UE-Tunisie : un Conseil d’association sur fond de répression.

10/11/2008
Communiqué

La FIDH, l’OMCT et le REMDH appellent l’Union européenne à prendre les mesures nécessaires pour faire cesser une situation de non-droit en Tunisie.

Madame la Ministre,

Monsieur le Ministre,

Monsieur le Haut Représentant,

Madame la Commissaire,

A la veille du septième Conseil d’association UE-Tunisie, la FIDH, le REMDH et l’OMCT expriment leur profonde inquiétude quant à la faiblesse et l’incohérence des prises de positions des institutions et Etats membres européens sur la situation des droits de l’Homme en Tunisie, à l’aune des enjeux de mobilisation requis. Alors que la Tunisie s’enlise dans un climat de répression à grande échelle et de déni des libertés et droits fondamentaux l’absence de message fort à l’attention des autorités tunisiennes mine la crédibilité de la politique extérieure de l’Union européenne.
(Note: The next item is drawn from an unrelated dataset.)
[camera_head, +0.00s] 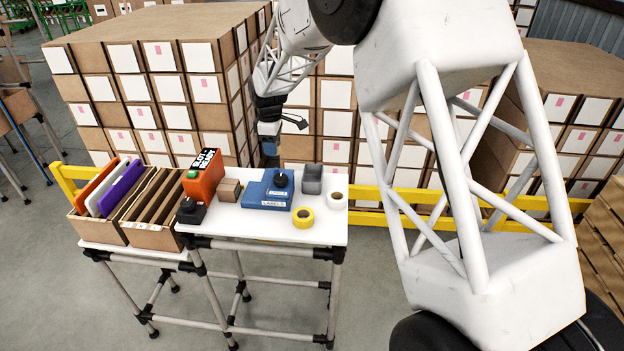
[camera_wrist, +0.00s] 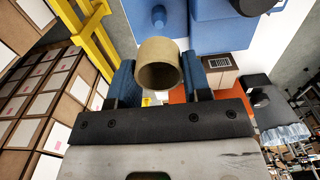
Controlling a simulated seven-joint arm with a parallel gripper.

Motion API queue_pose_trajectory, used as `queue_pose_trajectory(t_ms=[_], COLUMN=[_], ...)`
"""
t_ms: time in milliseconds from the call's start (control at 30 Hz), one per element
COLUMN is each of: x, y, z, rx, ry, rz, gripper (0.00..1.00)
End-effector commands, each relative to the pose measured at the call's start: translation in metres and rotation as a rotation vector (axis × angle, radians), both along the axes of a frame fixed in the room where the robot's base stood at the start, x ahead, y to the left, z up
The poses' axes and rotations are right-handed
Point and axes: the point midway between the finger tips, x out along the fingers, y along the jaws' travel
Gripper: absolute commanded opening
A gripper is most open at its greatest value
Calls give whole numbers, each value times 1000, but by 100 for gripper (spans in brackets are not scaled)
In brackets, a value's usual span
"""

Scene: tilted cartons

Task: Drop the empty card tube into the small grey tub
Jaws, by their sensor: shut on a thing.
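My gripper (camera_wrist: 160,80) is shut on a short brown card tube (camera_wrist: 159,65), held between two blue fingers with its hollow open end facing the wrist camera. In the head view my gripper (camera_head: 269,142) hangs near the back edge of the white table, behind the blue box; the tube cannot be made out clearly there. The small grey tub (camera_head: 312,180) stands on the table's back right, to the right of my gripper and apart from it. Its inside is only partly visible. The tub cannot be made out in the wrist view.
The white table (camera_head: 262,222) holds a blue labels box (camera_head: 265,193) with a black item on top, an orange device (camera_head: 204,178), a small carton (camera_head: 229,190), yellow tape (camera_head: 303,217) and a white roll (camera_head: 337,200). A yellow rail (camera_head: 367,208) and stacked cartons stand behind.

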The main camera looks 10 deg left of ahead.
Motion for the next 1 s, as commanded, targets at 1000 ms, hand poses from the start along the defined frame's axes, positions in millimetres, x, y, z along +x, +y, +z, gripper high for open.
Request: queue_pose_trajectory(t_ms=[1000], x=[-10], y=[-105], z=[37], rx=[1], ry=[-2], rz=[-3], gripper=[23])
Le langage utilisé par la présidence française de l’UE dans un communiqué récent faisant état de « la coopération très forte et très confiante entre l’Union et la Tunisie » quelques mois après que le Président de la République française ait déclaré « Aujourd’hui, l’état des libertés progresse en Tunisie » est non seulement en contradiction avec l’évaluation de l’ensemble des organisations de défense de droits de l’Homme et des experts onusiens indépendants mais aussi incohérent au regard des positions prises par la Commission et le Conseil en début d’année et au printemps 2008.

Dans le rapport annuel de l’Union Européenne sur les droits de l’Homme – 2007, la présidence de l’UE, la Commission européenne et le Secrétariat général du Conseil estimait en effet qu’ « aucun progrès notable n’a été accompli » en 2007 en ce qui concerne la mise en oeuvre des recommandations relatives aux droits de l’Homme exprimées dans la déclaration du 4ème Conseil d’Association UE-Tunisie tenu il y a plus de 3 ans (1). En avril 2008, la Commission européenne exprimait, en termes pourtant très mesurés, le même constat dans son rapport de suivi sur la Tunisie en estimant qu’en matière de démocratie et de droits de l’Homme « l’essentiel reste à faire » et que « malgré les garanties prévues par la Constitution, on ne peut observer d’avancées en termes de diminution du décalage entre la législation en vigueur et son application pratique » (2).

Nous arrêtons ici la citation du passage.